Exercise objective: Identify the lines containing the word "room". Copy each one.

--- Begin Data for the task ---

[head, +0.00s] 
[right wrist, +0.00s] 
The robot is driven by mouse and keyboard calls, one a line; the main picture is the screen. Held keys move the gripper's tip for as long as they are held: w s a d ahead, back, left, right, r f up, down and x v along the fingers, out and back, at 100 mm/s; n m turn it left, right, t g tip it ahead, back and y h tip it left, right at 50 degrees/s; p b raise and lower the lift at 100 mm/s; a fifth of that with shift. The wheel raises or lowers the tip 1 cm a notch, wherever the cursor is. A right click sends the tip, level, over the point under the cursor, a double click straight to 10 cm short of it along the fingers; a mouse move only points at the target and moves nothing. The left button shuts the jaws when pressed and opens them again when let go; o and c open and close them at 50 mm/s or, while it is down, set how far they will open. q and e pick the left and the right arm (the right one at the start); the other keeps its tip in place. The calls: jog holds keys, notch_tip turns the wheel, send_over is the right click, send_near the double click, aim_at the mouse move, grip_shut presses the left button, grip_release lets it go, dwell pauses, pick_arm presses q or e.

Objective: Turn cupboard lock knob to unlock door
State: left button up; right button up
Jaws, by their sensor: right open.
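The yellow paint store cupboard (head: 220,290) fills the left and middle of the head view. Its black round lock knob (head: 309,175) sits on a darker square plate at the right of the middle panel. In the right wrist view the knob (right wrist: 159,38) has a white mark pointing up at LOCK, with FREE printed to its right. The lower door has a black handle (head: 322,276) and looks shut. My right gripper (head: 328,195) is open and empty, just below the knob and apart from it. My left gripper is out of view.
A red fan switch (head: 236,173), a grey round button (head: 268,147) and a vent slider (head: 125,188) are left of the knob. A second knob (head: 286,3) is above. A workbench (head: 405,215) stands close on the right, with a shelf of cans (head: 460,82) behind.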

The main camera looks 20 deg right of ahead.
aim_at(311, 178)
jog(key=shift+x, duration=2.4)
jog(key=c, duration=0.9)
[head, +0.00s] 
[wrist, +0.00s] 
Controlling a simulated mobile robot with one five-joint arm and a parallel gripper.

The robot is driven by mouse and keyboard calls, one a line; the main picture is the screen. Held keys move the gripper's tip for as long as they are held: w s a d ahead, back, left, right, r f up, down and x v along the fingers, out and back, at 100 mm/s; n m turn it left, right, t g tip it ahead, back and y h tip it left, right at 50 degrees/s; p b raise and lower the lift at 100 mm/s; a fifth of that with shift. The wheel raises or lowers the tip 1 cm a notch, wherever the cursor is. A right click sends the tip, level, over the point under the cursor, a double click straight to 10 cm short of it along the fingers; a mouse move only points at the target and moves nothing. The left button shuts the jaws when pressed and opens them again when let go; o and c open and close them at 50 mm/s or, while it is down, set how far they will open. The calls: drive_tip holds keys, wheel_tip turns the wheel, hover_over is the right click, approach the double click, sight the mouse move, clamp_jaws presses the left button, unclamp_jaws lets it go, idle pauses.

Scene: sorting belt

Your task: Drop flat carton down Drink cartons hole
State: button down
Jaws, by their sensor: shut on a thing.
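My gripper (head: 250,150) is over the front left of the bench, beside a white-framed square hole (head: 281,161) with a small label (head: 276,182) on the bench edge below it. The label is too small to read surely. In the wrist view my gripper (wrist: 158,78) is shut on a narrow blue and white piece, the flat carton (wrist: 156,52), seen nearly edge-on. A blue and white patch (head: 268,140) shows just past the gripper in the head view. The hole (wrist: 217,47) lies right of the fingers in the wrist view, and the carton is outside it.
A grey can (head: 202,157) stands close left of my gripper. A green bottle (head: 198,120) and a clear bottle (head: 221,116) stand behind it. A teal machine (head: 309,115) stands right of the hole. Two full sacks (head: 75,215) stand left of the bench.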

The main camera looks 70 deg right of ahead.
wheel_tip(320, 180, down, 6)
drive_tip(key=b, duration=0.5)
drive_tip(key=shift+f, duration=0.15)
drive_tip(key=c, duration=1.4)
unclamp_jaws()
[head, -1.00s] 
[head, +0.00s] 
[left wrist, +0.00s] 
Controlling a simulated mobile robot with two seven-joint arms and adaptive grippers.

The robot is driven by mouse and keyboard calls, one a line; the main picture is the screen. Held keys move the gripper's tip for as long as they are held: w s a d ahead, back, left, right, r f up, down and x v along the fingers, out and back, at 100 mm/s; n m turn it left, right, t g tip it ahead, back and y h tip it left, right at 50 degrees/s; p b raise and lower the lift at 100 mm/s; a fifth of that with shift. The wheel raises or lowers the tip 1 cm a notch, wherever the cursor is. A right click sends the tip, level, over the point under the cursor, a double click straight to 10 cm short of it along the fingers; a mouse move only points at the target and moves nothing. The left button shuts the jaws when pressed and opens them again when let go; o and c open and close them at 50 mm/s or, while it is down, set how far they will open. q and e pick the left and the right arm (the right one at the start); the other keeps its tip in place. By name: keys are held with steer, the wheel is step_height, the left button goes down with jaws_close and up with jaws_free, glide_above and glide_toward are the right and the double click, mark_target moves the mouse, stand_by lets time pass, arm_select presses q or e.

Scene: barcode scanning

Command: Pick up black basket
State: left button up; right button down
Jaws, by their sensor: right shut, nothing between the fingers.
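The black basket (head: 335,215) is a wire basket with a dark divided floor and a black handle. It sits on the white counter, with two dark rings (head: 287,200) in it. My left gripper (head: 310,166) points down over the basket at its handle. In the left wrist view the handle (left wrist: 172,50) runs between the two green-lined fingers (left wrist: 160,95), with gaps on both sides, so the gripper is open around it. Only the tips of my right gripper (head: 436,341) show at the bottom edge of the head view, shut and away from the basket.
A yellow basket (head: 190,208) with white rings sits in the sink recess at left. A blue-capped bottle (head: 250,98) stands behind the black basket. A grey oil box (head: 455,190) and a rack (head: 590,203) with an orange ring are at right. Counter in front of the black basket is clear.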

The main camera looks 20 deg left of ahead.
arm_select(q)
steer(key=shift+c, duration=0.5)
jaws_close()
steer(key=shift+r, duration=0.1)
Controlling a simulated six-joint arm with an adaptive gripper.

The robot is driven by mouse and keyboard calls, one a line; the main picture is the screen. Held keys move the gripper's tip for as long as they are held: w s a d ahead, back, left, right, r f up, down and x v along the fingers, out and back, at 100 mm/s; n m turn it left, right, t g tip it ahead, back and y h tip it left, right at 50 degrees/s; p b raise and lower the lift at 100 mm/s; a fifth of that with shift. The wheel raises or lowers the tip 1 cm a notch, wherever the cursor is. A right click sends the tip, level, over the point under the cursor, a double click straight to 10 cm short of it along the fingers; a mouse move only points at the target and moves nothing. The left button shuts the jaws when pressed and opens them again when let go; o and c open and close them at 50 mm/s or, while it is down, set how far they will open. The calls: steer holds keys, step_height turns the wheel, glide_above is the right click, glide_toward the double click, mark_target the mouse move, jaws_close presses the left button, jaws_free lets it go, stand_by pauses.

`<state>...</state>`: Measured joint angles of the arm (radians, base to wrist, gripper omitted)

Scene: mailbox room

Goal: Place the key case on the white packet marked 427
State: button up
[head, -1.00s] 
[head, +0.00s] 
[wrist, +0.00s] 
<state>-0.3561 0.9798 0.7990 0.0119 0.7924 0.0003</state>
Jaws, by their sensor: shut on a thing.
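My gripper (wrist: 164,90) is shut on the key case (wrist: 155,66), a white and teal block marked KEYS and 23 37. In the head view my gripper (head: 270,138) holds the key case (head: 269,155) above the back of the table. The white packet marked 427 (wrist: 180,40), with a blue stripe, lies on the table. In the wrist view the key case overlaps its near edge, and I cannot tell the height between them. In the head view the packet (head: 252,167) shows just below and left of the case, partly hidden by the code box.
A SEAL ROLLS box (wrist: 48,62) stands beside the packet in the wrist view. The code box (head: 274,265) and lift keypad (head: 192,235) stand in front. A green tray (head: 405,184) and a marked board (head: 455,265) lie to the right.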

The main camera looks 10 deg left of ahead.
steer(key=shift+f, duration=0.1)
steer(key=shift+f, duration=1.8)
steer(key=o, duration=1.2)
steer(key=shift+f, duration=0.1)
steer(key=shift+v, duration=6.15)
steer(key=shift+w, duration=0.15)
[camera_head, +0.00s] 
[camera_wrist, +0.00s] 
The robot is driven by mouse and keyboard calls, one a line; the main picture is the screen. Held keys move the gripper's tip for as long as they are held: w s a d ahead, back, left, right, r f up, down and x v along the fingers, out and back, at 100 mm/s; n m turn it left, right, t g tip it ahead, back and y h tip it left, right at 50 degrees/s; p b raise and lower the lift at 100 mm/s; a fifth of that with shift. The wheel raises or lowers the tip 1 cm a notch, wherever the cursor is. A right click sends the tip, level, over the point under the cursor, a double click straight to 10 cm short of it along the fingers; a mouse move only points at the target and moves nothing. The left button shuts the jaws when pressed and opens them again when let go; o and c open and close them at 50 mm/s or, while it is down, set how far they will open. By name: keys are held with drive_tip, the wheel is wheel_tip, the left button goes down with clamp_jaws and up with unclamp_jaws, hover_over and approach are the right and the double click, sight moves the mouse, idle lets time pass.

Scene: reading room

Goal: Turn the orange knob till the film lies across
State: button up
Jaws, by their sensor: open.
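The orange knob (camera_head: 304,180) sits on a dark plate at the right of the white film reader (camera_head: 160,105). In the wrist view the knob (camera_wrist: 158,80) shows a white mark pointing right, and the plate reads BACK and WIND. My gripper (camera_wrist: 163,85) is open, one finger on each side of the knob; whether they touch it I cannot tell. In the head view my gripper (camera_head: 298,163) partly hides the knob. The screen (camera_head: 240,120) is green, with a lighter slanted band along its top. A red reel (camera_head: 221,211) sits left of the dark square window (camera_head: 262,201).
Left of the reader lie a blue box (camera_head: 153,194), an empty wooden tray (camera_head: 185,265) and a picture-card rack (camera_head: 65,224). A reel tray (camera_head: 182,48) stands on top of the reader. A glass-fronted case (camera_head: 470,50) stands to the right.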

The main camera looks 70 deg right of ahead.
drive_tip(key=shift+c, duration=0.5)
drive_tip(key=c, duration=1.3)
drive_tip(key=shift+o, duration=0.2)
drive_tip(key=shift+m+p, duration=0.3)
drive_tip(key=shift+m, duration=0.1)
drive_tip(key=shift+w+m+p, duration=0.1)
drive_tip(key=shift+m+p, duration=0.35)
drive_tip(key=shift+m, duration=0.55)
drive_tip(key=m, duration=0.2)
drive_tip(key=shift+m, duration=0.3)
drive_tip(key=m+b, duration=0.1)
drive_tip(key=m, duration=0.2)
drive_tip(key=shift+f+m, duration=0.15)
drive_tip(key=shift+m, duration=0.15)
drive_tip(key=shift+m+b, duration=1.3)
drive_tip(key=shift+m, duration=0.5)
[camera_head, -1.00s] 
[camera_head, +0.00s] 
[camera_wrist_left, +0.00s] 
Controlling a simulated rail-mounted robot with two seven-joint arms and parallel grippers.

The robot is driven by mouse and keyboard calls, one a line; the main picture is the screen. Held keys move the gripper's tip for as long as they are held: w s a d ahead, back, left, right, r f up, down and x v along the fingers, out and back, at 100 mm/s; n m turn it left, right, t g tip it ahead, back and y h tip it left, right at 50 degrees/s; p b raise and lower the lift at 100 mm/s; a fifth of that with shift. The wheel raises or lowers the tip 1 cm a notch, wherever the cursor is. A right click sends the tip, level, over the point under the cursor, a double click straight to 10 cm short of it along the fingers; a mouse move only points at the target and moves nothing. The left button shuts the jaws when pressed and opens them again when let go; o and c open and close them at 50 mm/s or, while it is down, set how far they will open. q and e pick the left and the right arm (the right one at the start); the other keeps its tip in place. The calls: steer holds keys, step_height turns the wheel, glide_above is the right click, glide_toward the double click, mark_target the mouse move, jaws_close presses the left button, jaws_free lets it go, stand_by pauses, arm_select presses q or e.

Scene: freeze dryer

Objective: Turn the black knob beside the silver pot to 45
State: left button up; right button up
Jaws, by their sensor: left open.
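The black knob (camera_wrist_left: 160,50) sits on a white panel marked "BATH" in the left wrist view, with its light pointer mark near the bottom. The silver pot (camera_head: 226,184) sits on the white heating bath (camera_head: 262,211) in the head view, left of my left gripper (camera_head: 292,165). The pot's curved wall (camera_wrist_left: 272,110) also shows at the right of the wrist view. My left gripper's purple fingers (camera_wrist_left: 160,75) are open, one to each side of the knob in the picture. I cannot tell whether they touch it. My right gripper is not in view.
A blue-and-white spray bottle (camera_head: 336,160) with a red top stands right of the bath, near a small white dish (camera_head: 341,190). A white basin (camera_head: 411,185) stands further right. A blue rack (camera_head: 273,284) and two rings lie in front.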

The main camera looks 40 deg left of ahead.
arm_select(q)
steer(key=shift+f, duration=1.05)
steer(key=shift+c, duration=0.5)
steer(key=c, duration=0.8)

--- End Data for the task ---

Result for this exercise:
Scene: mailbox room
Scene: reading room

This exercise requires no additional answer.